Mint first reported that Sebi could ask exchanges to stop data feeds to foreign trading platforms on 30 January.

The trigger for the move appears to be SGX’s decision to launch futures contracts on the top 50 Indian stocks starting 5 February. While its market share in Nifty futures has expanded over the years, to 52% at last count, it’s the decision to launch single stock futures that has led to the current action.

The exchanges, Securities and Exchange Board of India (Sebi) and the finance ministry were in discussions over the past month to counter SGX’s growing market share and concerns that foreign exchanges are becoming price setters for Indian securities.

SGX starts trading a few hours before Indian exchanges, and SGX Nifty futures are generally referred to by traders for early trading decisions.

“It is observed that for various reasons the volumes in derivative trading based on Indian securities including indices have reached large proportions in some of the foreign jurisdictions, resulting in migration of liquidity from India, which is not in the best interest of Indian markets,” the exchanges said in the statement.

Exchanges used to provide real-time data online through dedicated private, high-speed, leased line circuits. This will stop.

Overseas exchanges SGX and DGCX are trading single stock futures without access to any data feeds, said a person familiar with the operations of these exchanges. As such, these trades can potentially continue. “It needs to be seen how the new rules are enforced,” he said, declining to be named.

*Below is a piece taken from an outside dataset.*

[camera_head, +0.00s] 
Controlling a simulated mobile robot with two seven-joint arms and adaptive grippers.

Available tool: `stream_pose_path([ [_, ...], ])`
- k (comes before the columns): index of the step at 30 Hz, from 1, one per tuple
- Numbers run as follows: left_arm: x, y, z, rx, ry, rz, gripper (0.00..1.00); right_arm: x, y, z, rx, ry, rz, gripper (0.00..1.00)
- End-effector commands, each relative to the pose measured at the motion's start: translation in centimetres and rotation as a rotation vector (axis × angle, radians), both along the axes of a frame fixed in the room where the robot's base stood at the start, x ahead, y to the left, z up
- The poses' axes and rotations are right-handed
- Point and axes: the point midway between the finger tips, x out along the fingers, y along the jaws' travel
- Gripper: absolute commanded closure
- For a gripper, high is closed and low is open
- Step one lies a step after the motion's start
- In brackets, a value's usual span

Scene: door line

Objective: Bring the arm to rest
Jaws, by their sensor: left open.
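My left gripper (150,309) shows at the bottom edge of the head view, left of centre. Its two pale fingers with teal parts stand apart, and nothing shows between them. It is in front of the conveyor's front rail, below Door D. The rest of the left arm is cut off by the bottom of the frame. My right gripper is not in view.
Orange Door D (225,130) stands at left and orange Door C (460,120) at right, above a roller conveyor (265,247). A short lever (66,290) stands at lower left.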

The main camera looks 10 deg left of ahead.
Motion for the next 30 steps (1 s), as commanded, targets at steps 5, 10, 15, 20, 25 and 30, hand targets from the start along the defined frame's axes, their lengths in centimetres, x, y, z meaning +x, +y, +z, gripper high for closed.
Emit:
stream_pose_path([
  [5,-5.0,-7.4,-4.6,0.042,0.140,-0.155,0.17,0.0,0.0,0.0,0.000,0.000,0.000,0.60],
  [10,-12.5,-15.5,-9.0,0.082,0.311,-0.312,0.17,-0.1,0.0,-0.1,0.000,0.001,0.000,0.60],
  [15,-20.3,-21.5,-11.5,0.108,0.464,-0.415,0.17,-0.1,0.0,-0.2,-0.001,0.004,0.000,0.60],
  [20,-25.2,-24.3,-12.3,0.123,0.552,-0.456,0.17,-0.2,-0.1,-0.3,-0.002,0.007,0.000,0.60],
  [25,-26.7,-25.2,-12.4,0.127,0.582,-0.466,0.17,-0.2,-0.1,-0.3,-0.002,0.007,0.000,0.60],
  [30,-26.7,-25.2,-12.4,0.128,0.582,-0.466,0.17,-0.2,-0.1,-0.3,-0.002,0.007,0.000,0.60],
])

However, Vikram Limaye, managing director and chief executive of NSE counters this and says the exchanges will still need data from somewhere. “The exchanges will also have a clause in contracts with data vendors that any market data shared by the exchange should not be used to trade on foreign exchanges. For us Bloomberg and Reuters will be data vendors which will carry a similar clause in their contract that any data sharing which ends up being used for trading on overseas exchange in Indian securities will not be legally permissible,” he said.

This will hold true for the MSCI index and other index providers too.

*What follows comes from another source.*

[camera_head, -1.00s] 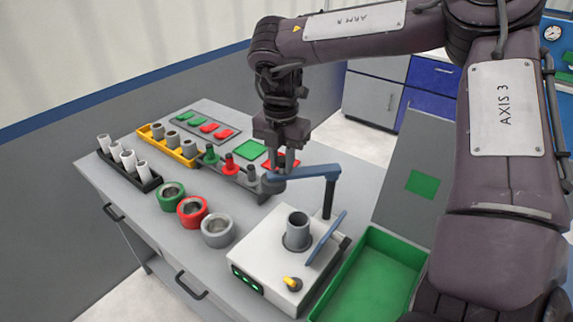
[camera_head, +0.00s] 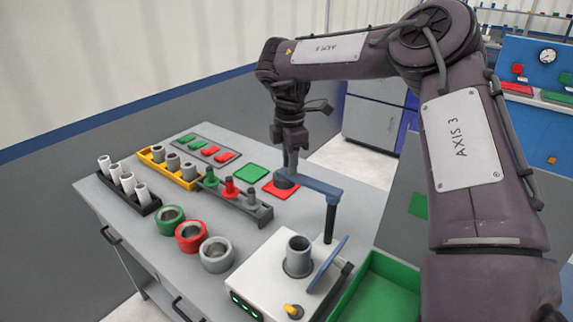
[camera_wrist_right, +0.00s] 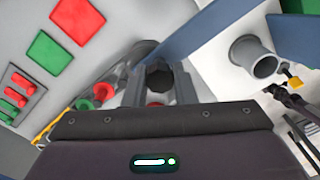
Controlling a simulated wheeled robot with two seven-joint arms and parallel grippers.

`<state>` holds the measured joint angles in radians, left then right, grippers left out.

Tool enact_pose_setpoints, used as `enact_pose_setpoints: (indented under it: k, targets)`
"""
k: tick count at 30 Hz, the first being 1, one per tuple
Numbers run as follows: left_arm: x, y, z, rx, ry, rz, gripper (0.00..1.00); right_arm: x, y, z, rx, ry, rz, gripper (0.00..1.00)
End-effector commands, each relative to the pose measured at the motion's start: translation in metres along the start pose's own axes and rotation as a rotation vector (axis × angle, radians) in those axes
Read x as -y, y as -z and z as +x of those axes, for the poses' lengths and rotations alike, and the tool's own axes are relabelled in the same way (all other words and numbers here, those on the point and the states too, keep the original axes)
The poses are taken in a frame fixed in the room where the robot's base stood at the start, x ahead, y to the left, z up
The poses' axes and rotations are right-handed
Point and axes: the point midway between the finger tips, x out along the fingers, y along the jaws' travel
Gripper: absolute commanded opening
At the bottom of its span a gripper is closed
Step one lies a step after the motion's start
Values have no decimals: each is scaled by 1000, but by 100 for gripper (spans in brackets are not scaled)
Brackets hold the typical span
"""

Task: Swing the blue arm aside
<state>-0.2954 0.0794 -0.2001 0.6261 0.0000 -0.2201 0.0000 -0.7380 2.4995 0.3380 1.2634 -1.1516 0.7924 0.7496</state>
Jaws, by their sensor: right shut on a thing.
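The blue arm (camera_head: 318,188) is a flat bar on top of a dark upright post (camera_head: 330,222) behind the white box. It reaches back and left from the post, and its grey end piece (camera_head: 285,181) hangs over the edge of the red square pad. My right gripper (camera_head: 289,170) points down and is shut at that far end. In the right wrist view the fingers (camera_wrist_right: 160,88) close around a dark knob (camera_wrist_right: 160,74), with the blue bar (camera_wrist_right: 212,38) running up and right. My left gripper is not in view.
The white box (camera_head: 262,262) carries a grey upright pipe (camera_head: 298,256) and a tilted blue plate (camera_head: 327,264). A grey rack (camera_head: 250,205) holds green and red pieces. Thick rings (camera_head: 190,236) stand in front. A green tray (camera_head: 375,290) lies at right.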

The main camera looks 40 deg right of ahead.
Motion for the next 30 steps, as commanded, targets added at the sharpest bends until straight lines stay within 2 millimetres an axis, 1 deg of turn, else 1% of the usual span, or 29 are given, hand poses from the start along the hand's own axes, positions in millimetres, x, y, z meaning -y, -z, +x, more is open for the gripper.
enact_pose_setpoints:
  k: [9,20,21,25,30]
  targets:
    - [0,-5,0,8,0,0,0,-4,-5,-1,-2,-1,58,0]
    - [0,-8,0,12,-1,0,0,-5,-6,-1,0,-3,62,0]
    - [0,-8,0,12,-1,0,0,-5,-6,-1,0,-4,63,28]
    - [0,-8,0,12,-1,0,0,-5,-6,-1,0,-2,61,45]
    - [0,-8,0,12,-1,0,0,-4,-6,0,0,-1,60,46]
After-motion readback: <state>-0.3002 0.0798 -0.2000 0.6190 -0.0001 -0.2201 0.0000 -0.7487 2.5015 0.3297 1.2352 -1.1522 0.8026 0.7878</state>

However, experts seem sceptical.

“If you are a market making firm you will still have a real time feed that cannot be stopped. And the bar on market feed and licenses agreements does not stop foreign investors from using their data to trade on Indian securities through foreign jurisdiction,” said Hirander Misra, chairman and CEO of GMEX Group.

“In this move, the losers seem to the Indian exchanges, who will lose revenues they currently earn from licensing their indices,” said Susan Thomas, assistant professor at the Indira Gandhi Institute for Development Research, Mumbai.

Exchanges as business entities need to promote their products globally or earn index service fees from foreign bourses.

“The global exchanges do not require permission to trade derivatives on underlying Indian stocks. There is little to prevent global exchanges from creating derivatives on a portfolio based on the single stock futures. This move will not help to stop losing volumes on our products to global exchanges unless we simultaneously remove the barriers that global investors face in bringing their business onto Indian shores, and incentivise them instead,” said Thomas.